The universe remains, for the most part, unknown to us, and vortices and black holes are gateways that fascinate precisely through their mystery: we don’t know what lies beyond. I tried to capture that attraction, that hypnotic spiral of the unknown.
The dots are not perfect, nor do I intend them to be. In the spirit of the Print Error collection, they borrow digital aesthetics and translate them into my own style. From this imperfection a visual order emerges — an imaginary algorithm that fractures and makes room for the human, becoming a reflection on how imperfection generates meaning, and how the unknown draws us in not through answers, but through the questions it opens.

The King

The King, 2025 (SOLD)
(80x60cm, acrylic on canvas)

 
In visual culture, the image of the “king” is among the most recognizable. But, as I do in Print Error, what seems familiar is transformed once it passes through the filter of the painterly gesture.
The portrait is not rendered photographically, but fragmented — like a glitch that simultaneously unravels and recomposes the figure. Colors intersect, drip, and invite the gaze to search for the face beyond appearances. Error becomes a tool: a reminder that even within the most “iconic” images, there is room for vibration, imperfection, and reinterpretation.

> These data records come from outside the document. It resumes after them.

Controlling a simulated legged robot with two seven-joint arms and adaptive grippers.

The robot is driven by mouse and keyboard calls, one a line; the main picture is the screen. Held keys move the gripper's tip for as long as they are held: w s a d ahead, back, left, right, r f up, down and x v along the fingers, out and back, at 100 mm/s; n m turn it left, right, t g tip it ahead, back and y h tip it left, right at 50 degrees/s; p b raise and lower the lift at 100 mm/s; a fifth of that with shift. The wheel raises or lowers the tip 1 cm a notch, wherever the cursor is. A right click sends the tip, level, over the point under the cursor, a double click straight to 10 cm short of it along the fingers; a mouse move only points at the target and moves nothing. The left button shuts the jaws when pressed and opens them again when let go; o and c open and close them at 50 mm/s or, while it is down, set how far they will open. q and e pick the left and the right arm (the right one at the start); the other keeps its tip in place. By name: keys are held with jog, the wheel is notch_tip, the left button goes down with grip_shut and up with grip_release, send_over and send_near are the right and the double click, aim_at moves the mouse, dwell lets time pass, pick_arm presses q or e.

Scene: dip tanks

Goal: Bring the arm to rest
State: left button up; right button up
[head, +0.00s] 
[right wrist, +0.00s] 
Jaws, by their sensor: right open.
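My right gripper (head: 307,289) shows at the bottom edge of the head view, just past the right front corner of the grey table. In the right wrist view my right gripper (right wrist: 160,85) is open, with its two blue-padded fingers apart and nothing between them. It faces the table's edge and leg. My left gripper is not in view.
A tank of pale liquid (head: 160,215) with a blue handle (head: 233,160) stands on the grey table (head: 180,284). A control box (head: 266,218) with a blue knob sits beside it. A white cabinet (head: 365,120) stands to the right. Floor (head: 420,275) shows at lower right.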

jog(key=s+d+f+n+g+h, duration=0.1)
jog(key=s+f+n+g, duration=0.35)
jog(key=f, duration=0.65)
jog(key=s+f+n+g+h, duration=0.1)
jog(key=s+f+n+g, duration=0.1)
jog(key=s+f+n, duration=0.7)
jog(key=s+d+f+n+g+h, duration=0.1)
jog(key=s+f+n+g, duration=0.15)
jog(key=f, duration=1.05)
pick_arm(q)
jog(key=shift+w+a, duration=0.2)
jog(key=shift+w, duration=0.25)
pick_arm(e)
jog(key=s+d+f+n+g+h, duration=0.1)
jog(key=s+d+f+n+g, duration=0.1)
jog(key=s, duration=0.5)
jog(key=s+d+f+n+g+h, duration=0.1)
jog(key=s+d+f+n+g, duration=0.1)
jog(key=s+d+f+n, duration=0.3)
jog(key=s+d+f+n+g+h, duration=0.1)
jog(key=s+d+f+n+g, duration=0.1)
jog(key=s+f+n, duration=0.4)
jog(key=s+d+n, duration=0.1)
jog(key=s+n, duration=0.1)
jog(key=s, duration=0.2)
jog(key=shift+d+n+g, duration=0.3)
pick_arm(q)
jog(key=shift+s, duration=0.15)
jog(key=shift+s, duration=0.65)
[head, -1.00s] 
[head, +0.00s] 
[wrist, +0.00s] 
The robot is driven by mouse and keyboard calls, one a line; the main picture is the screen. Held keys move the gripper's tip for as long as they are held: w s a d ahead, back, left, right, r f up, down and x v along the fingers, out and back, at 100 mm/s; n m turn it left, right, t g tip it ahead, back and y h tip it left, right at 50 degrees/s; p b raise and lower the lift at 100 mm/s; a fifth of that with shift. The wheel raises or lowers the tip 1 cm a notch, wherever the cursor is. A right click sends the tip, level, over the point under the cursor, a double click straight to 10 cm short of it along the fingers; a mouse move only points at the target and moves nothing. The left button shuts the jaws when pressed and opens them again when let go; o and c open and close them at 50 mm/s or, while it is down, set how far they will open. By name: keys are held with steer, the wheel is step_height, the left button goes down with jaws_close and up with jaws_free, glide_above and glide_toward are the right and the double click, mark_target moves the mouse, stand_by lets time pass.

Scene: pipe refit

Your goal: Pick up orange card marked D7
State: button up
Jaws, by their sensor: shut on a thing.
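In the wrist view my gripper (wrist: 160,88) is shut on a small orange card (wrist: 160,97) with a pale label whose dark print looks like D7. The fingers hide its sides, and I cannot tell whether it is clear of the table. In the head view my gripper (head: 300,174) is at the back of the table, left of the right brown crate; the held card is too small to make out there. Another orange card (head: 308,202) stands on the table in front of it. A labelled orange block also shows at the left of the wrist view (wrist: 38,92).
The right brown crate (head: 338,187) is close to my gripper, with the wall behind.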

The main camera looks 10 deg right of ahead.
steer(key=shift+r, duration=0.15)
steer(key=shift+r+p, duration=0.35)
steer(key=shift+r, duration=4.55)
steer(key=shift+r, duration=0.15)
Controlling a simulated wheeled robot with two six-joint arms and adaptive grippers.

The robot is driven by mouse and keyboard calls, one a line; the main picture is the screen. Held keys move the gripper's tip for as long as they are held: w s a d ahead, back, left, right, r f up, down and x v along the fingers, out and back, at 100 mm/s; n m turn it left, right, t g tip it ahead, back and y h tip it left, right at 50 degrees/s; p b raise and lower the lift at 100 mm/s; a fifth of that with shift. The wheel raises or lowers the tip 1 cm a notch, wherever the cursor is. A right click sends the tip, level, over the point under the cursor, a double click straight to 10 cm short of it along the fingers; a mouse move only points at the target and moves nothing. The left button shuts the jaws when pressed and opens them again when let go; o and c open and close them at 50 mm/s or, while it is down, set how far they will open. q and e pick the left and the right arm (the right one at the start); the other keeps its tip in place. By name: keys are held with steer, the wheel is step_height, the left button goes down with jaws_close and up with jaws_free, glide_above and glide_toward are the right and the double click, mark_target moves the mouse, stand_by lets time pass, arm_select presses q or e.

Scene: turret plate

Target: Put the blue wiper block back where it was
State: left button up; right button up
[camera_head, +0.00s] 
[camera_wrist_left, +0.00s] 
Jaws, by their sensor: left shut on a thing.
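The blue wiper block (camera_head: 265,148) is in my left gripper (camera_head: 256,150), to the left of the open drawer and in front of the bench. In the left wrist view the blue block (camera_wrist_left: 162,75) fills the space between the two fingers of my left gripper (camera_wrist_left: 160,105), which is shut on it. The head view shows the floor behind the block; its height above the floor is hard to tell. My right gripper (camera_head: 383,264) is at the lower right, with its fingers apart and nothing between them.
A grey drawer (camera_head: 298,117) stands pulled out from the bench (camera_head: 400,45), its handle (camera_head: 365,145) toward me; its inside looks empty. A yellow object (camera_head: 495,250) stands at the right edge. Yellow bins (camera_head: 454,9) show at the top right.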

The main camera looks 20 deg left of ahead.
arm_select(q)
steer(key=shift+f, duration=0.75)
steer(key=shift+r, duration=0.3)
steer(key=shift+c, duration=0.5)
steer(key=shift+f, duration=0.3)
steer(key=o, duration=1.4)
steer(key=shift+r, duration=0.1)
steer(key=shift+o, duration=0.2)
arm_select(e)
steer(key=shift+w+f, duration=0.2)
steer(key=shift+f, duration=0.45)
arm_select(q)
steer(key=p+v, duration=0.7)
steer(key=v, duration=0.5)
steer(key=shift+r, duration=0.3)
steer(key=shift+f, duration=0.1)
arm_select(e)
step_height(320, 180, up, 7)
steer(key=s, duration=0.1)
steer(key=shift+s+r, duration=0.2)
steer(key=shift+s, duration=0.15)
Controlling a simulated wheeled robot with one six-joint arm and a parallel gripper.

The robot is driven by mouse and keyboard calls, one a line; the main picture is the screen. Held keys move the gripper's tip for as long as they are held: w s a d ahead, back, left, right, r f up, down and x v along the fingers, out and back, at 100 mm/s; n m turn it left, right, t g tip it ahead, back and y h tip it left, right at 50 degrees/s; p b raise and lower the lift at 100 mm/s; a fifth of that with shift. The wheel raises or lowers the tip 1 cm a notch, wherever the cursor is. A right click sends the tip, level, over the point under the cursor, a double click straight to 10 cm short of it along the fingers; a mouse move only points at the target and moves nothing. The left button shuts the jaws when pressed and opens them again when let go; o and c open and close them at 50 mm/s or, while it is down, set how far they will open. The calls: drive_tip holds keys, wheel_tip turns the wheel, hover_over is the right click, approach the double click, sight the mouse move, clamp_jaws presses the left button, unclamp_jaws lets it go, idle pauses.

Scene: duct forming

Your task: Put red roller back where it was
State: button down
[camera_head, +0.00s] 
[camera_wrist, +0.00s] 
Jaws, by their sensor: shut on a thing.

Error 404 - System Too Human

Error 404: System Too Human, 2025 (SOLD)
(80x60cm, acrylic on canvas)

In the logic of machines, an excess of humanity appears as an error. Here, the face of a legend fractures along the faulty lines that define my Print Error series — born from an empathy that exceeds the frame. Laughter becomes a signal, color becomes code, and the figure recomposes itself from fragments, echoing between memory and glitch. A symbol of candor and clarity, he reappears as a bridge between eras, between humor and melancholy, between humanity and fragility. Before the algorithm, he remains irredeemably human — a “bug” of tenderness within a system striving for perfection.